Por Tarcísio Menezes

Onde passa um boi, passa uma boiada?
Foto: Divulgação
O Supremo rachou. De um lado, Marco Aurélio, Roberto Barroso, Rosa Weber, Ricardo Lewandowski, Celso de Mello e Carmen Lúcia, apartados de Edson Fachin, Gilmar Mendes, Teori Zavascki, Dias Toffoli e Luiz Fux. A discussão envolvia a constitucionalidade da lei cearense que regulamentou a prática da vaquejada.
 
O voto condutor do ministro Marco Aurélio, relator da ação direta de inconstitucionalidade (ADI 4.983-CE), proposta pela Procuradoria-Geral da República, embora tenha reconhecido o conflito entre os valores constitucionais da livre manifestação cultural e da defesa do meio ambiente, fez prevalecer este último.

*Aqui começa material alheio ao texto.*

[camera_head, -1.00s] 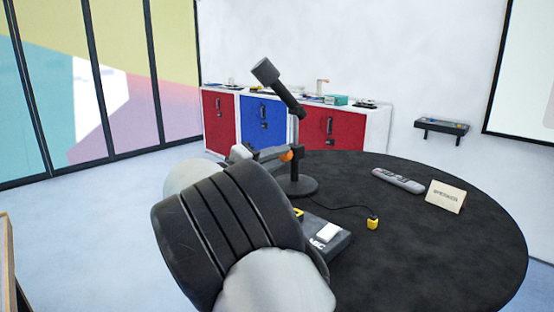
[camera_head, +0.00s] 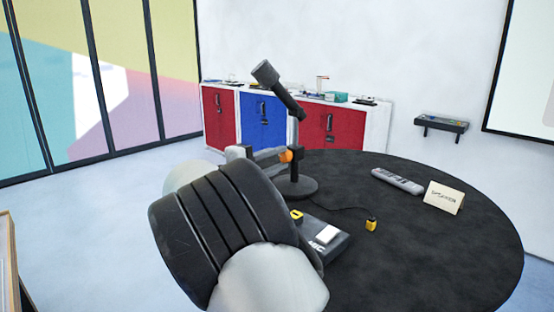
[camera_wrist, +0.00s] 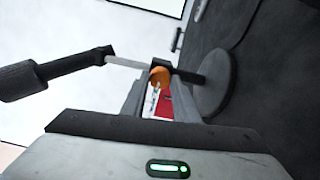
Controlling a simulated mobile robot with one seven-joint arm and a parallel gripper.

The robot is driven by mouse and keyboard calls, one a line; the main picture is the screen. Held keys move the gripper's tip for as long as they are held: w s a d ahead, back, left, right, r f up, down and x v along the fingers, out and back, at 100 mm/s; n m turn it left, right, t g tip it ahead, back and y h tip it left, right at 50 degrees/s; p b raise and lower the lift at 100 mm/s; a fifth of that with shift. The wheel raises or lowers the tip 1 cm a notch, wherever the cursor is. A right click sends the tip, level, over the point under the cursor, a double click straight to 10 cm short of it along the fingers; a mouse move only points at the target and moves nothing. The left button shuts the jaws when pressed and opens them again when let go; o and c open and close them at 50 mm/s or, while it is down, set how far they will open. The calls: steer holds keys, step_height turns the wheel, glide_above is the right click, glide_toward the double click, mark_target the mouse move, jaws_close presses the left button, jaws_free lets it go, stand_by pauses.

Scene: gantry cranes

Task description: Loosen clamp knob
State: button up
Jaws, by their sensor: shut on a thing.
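A dark desk microphone (camera_head: 266,73) sits tilted at the top of a thin stand with a round base (camera_head: 297,187) on the black table. The orange clamp knob (camera_head: 286,156) is on the stand's pole, under the microphone's arm. It also shows in the wrist view (camera_wrist: 160,77), between the ends of my fingers. My gripper (camera_head: 282,155) reaches in from the left and is shut on the knob. In the wrist view my gripper (camera_wrist: 160,84) has a finger on each side of it. My dark wrist covers part of the table in the head view.
A black box with a white button (camera_head: 327,234) lies on the table near my wrist. A cable runs to a yellow plug (camera_head: 371,224). Red and blue cabinets (camera_head: 263,123) stand behind.

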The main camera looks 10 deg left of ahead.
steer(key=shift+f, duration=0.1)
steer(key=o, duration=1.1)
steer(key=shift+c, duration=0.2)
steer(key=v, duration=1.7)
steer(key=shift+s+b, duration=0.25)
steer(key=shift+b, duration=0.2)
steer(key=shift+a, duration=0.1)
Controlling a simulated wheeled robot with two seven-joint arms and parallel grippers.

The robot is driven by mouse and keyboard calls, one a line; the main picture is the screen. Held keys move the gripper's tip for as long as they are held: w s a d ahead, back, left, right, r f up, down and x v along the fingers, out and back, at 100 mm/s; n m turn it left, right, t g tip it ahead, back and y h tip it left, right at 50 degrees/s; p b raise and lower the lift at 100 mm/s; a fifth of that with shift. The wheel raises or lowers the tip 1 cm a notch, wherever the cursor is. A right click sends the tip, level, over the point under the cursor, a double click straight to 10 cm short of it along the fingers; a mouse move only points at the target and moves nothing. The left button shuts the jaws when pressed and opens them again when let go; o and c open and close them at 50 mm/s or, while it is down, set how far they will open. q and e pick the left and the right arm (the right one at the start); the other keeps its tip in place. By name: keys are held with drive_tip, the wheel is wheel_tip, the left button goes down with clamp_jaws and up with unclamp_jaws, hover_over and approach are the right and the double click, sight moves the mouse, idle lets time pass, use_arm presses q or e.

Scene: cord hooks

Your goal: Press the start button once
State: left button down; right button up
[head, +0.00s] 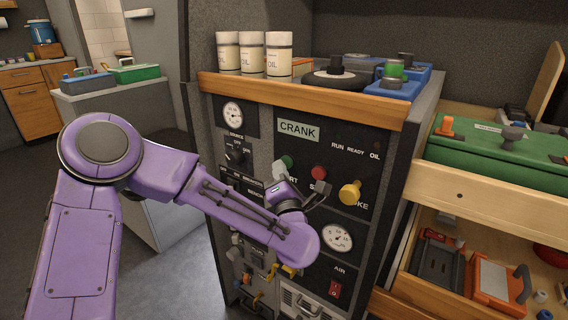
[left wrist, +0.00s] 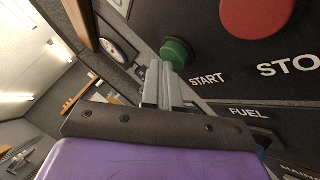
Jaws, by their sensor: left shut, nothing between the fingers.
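The green start button (head: 284,164) sits on the black crank panel, left of the red stop button (head: 318,173). Its START label is partly hidden behind my left arm in the head view. My left gripper (head: 279,175) is just below and in front of the green button, pointing at the panel. In the left wrist view the gripper's fingers (left wrist: 158,75) are shut together and empty, with their tips close to the left lower side of the green button (left wrist: 176,53). I cannot tell whether they touch it. My right gripper is not in view.
A yellow choke knob (head: 350,192) sticks out right of the stop button. A selector knob (head: 234,151) and a gauge (head: 233,113) are to the left. Oil cans (head: 278,54) stand on the cabinet top. A red air switch (head: 335,289) is lower down.

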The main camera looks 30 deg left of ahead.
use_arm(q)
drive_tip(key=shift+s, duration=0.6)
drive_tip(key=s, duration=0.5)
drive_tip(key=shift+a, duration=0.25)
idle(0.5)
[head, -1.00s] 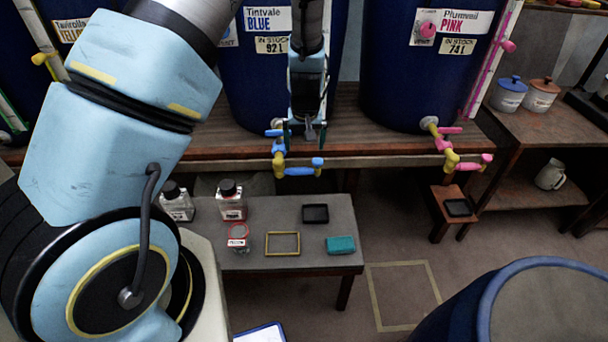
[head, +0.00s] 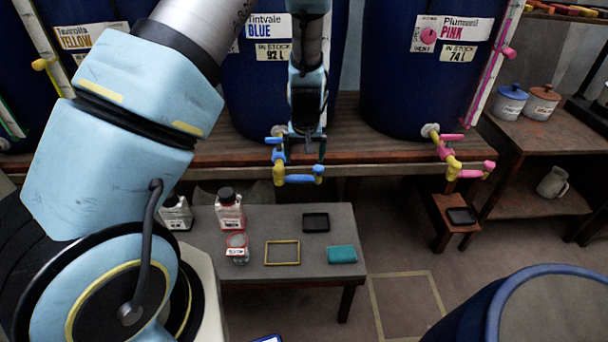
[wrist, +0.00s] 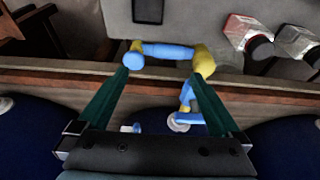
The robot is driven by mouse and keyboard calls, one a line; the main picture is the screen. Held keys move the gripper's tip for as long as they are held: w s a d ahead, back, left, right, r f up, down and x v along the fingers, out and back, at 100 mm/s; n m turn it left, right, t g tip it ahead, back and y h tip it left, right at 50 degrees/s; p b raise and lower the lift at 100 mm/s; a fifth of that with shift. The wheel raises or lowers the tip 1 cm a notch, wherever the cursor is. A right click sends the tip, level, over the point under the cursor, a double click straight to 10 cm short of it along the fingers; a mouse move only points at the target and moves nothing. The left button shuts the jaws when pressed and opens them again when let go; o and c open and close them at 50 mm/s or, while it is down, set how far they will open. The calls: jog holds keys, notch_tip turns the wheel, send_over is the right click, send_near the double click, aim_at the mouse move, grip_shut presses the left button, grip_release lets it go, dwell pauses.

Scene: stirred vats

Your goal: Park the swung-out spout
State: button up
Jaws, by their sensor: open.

Lembrou o ministro Marco Aurélio que o STF já havia julgado anteriormente situações nas quais manifestações culturais, em que havia crueldade com os animais (“farra do boi” e rinhas de galo), foram consideradas incompatíveis com a ordem constitucional.
 
O ministro Edson Fachin divergiu do colega, argumentando que a vaquejada, enquanto manifestação cultural, encontra proteção expressa na Constituição e que não há razão para se proibir o evento que avalia tecnicamente a atividade de captura própria do trabalho de vaqueiros na zona rural do país. Ainda houve dois pedidos de vista até que o STF formasse a estreita maioria de votos para considerar inválida a lei cearense.
 
Estamos aqui diante de um “caso difícil” (hard case), quando há bons e consistentes argumentos colocados por ambos os lados da questão, o que gera uma dificuldade em chegar a uma decisão que seja a melhor possível. No desenho institucional brasileiro, assim como em outros países, atribuiu-se competência para solucionar grandes controvérsias a uma Corte Constitucional, formada por juristas de alta qualificação.
 
Existe, portanto, uma saída institucional para o impasse: a “lógica de Marshall”, baseada na supremacia da Constituição e no controle judicial de constitucionalidade das leis. Isso, contudo, não nos livra de certa perplexidade, causada por uma evidente tensão entre constitucionalismo e democracia. Afinal, os deputados cearenses legitimamente eleitos pelo povo decidiram tratar, por meio de lei, sobre um tema caro à cultura popular nordestina – a vaquejada. De outro lado, um colegiado de juízes, não eleito pelo voto popular, decidiu invalidar aquela norma estadual, considerando a prática da vaquejada contrária à Constituição.
 
De qualquer modo, uma afirmação pode ser feita de antemão: aqui só passa um boi, pois a decisão do STF, por si só, não autoriza a proibição das vaquejadas em outras paragens, como a Bahia. E isso por uma razão bem simples: o objeto da ação direta julgada foi exclusivamente a lei do Estado do Ceará. A Lei nº 13.454, editada pelo Estado da Bahia em 10/11/2015, segue sendo eficaz. Some-se a isso o fato de que o STF não mais admite o aproveitamento dos fundamentos de uma decisão em outros contextos fáticos semelhantes. Dando nome aos bois: não mais se aceita a chamada “teoria da transcendência dos motivos determinantes”, o que equivale a dizer que o caráter vinculante da decisão diz respeito apenas à sua parte final, que declarou a inconstitucionalidade tão-somente da lei cearense.
 
As vaquejadas ocorrem desde o século XIX, isto é, bem antes do advento da lei baiana, que contém uma inegável preocupação com a integridade física dos animais envolvidos, algo que não havia sem a regulação. E essa carga protetiva pode definir um destino diferente para a legislação baiana. É que a tese vencedora no STF partiu da ideia de que a crueldade seria intrínseca à prática da vaquejada, o que talvez signifique que a “última palavra” sobre o polêmico assunto ainda não tenha sido dada. Com efeito, o Judiciário já começou a produzir decisões conflitantes entre si, e não é difícil imaginar uma mobilização no Congresso Nacional por uma correção legislativa, via emenda constitucional. A considerar, portanto, a forte reação em relação à decisão do STF por parte da sociedade e de seus representantes políticos, afirmar que o debate constitucional sobre a prática da vaquejada já foi encerrado é conversa para boi dormir.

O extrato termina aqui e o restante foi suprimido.